___ The records ___

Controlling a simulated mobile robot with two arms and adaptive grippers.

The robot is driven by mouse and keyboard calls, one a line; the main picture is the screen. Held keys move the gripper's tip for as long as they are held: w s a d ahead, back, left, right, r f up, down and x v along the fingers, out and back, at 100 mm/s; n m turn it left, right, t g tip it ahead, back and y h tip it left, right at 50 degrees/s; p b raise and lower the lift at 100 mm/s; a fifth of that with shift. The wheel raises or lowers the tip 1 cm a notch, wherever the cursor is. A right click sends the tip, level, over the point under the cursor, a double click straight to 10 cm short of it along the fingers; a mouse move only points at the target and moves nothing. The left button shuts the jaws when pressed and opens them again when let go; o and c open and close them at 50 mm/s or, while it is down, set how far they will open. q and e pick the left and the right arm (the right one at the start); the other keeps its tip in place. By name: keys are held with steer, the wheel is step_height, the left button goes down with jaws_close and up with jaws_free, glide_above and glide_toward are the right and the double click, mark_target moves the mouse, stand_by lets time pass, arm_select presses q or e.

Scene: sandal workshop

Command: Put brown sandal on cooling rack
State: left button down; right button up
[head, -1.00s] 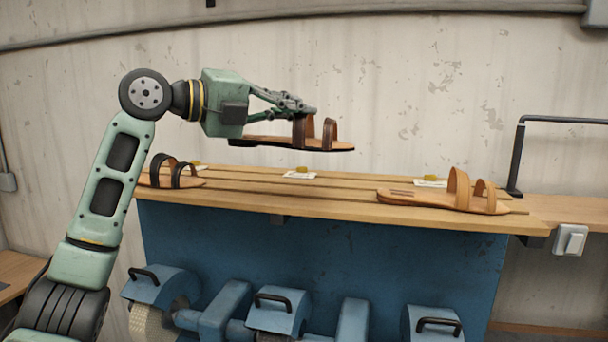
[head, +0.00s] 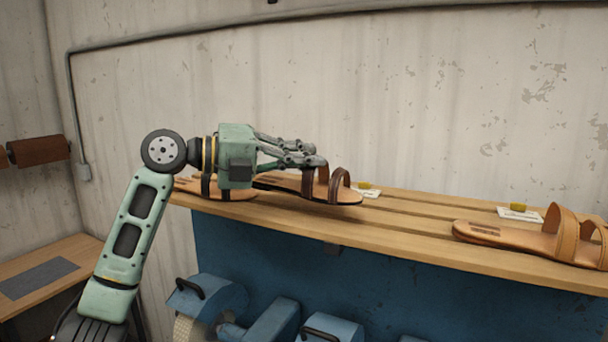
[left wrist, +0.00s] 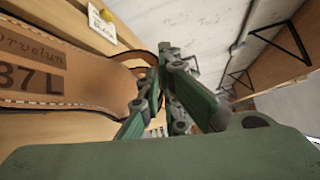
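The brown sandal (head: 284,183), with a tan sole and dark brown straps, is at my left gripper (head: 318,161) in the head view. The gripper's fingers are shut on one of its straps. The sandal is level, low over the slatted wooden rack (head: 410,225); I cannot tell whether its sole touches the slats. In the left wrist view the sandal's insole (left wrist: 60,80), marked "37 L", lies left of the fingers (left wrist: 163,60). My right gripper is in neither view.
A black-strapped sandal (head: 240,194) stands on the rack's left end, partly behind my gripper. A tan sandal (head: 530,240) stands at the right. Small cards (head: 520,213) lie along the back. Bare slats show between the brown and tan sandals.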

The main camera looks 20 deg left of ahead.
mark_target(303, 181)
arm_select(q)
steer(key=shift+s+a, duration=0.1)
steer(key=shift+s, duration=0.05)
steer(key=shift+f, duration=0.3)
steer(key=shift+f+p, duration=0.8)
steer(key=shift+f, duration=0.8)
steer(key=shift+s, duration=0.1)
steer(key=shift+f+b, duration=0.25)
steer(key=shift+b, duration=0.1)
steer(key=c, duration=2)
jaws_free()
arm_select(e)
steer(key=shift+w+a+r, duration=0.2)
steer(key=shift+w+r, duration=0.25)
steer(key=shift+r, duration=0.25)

___
___ The records ___

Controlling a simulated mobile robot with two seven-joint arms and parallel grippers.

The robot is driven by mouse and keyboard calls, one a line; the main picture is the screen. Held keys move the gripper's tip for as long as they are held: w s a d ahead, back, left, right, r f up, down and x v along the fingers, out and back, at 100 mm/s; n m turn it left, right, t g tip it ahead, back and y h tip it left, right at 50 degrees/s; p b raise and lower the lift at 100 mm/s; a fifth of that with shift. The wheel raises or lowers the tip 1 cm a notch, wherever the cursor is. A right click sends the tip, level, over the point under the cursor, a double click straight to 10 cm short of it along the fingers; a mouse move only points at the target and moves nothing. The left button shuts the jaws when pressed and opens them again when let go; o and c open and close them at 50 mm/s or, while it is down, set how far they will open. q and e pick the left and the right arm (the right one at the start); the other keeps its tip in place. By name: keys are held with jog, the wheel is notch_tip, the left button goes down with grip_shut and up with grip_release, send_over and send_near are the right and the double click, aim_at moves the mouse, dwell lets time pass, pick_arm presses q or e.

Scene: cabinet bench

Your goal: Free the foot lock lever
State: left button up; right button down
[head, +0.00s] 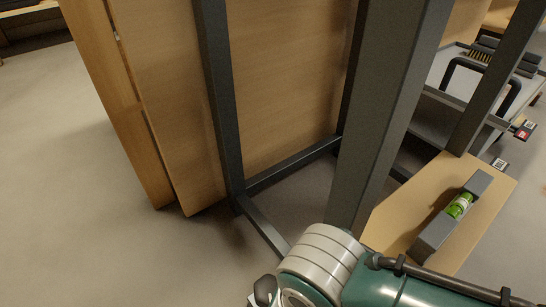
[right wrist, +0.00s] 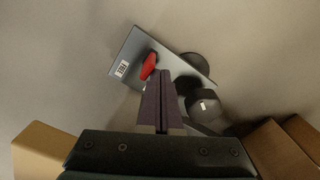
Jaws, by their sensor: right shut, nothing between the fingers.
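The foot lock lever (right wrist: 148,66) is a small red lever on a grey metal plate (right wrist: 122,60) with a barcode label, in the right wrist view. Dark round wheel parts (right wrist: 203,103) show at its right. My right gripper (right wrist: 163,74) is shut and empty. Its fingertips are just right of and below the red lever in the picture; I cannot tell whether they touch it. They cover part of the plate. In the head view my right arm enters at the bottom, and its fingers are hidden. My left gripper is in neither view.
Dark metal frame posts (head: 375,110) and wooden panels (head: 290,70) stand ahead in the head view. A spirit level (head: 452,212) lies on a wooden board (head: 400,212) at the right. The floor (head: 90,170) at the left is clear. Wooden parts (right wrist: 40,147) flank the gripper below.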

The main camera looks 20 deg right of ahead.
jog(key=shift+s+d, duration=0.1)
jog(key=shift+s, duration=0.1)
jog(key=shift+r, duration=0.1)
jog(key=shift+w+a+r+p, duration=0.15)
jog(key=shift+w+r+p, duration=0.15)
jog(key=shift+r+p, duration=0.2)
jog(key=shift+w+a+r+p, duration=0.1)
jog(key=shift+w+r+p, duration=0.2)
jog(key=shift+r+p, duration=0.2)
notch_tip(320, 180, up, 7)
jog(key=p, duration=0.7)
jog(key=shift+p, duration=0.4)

___

> [Exercise description] Filter out every line that lacks the word "Controlling", and copy the rest.

> [Full solution]
Controlling a simulated mobile robot with two arms and adaptive grippers.
Controlling a simulated mobile robot with two seven-joint arms and parallel grippers.

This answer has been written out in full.